The -Z macro-backtrace flag is different from --pretty=expanded. It does not show the code. It shows the stack of macro invocations in error messages.

When you have nested macros, an error might originate deep inside a chain of expansions. Without backtraces, the error points to the outermost macro call. With backtraces, the error message includes a list of macros that were invoked, helping you trace the bug back to the source.

Use -Z macro-backtrace when the error message points to a macro call and you need to see the stack of macro invocations. Combine it with --pretty=expanded for full visibility.

Huge output

Expanding all macros in a large project produces megabytes of text. The output includes expansions for the standard library and dependencies. It's easy to get lost.

Focus on your crate. Use cargo expand --lib or cargo expand --bin name to target specific artifacts. Search for your macro name in the output. Most editors handle large files well, but grep is your friend.

Don't fight the output. Filter it to what matters.

Decision: when to use which tool

Use cargo expand when you want a clean, readable expansion of your crate with minimal setup. It is the community standard for macro debugging. It works with Cargo targets and handles formatting.

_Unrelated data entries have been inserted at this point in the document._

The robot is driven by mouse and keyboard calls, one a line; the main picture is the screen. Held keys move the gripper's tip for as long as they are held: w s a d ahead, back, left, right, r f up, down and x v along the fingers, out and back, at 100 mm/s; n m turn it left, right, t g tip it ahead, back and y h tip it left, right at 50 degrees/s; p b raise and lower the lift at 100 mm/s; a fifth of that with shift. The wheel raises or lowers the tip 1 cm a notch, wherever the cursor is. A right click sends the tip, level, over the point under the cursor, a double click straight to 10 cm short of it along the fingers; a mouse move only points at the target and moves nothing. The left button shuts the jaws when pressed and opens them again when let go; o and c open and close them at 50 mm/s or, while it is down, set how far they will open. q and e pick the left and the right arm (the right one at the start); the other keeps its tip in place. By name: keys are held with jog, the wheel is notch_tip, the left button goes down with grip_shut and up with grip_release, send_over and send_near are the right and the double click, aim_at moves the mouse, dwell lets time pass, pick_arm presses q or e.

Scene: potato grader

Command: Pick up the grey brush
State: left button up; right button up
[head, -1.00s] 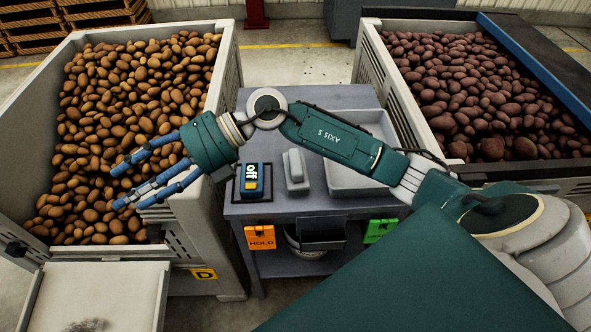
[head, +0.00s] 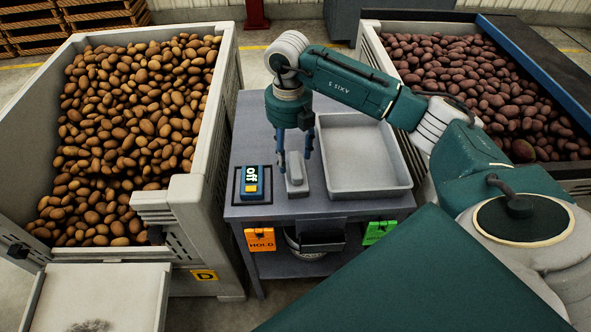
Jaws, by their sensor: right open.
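The grey brush (head: 296,181) is a small light-grey block with a raised grip, lying on the grey table (head: 262,207) between the switch device and the tray. My right gripper (head: 295,158) points down over the brush. Its blue fingers are spread, one on each side of the brush's far part. I cannot tell whether they touch it. The brush still rests on the table. My left gripper is not in view.
An empty grey tray (head: 365,191) is close right. Potato crates stand left (head: 222,85) and right (head: 372,50). Orange (head: 260,240) and green (head: 379,232) tags hang at the table's front.

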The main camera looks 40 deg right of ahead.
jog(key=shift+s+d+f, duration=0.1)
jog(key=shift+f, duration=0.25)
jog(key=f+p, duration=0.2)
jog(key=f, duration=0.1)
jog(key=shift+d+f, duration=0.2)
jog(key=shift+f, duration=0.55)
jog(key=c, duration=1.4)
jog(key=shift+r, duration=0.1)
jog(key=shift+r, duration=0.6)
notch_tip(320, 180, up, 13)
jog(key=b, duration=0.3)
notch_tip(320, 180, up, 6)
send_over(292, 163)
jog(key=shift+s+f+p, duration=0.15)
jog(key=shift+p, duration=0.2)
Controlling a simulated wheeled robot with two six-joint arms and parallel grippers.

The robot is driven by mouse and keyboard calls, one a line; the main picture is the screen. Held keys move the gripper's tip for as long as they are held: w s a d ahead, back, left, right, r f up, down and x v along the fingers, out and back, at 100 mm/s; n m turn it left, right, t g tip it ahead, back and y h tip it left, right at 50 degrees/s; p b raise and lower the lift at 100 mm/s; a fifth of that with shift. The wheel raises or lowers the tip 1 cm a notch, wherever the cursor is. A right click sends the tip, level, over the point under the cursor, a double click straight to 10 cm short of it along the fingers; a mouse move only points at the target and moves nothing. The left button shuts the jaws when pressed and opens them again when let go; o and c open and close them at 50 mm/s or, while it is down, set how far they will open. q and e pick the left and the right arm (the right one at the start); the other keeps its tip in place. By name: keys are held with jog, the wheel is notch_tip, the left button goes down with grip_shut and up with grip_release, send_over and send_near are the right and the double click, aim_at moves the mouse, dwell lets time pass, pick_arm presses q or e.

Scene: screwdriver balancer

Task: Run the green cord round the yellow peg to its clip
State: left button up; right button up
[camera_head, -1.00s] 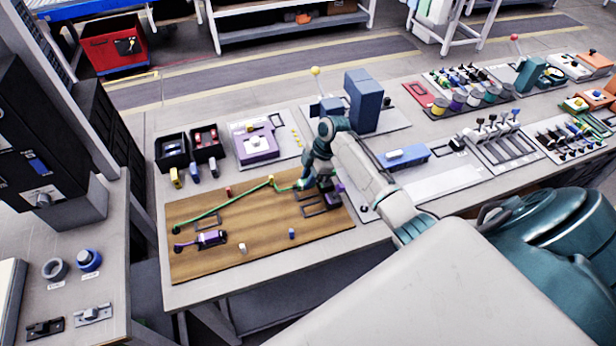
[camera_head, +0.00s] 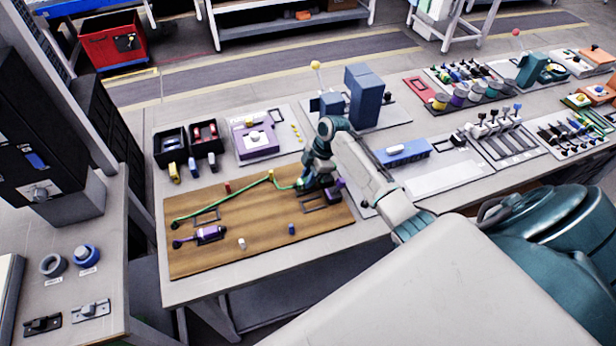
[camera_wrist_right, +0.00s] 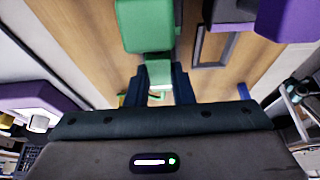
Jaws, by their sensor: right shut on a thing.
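The green cord (camera_head: 222,198) runs from the left end of the brown board (camera_head: 262,208) up to the yellow peg (camera_head: 270,174), bends there and drops right to my right gripper (camera_head: 301,186). I cannot tell which side of the peg it passes. In the right wrist view, my right gripper (camera_wrist_right: 160,92) is shut with a green block (camera_wrist_right: 145,27), apparently the cord's end piece, just beyond its fingertips. It is low over the board's right part. The clip there is mostly hidden by the gripper; a dark piece (camera_wrist_right: 235,10) shows close by. My left gripper is out of view.
A purple block (camera_head: 210,234) lies on the board's left part, another purple one (camera_wrist_right: 290,20) close to my right gripper. Red (camera_head: 228,187), white (camera_head: 241,243) and blue (camera_head: 291,229) pegs stand on the board. Black bins (camera_head: 171,150) and blue blocks (camera_head: 364,95) stand behind it.

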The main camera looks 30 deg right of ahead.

Use rustc --pretty=expanded when you are debugging a single file outside of Cargo or when you cannot install external crates. It requires nightly and produces raw output.

Use -Z macro-backtrace when error messages point to macro calls and you need to see the invocation stack. It helps trace bugs through nested macros. Combine it with expansion flags for full context.

Use RUSTFLAGS to pass expansion flags to Cargo when you need to expand dependencies or when cargo expand is not available. Be aware that RUSTFLAGS affects the entire build, including dependencies, which can slow down compilation.

Trust the expansion. The compiler is always right about the generated code. If the expansion looks wrong, the macro is wrong. Fix the macro until the expansion matches your intent.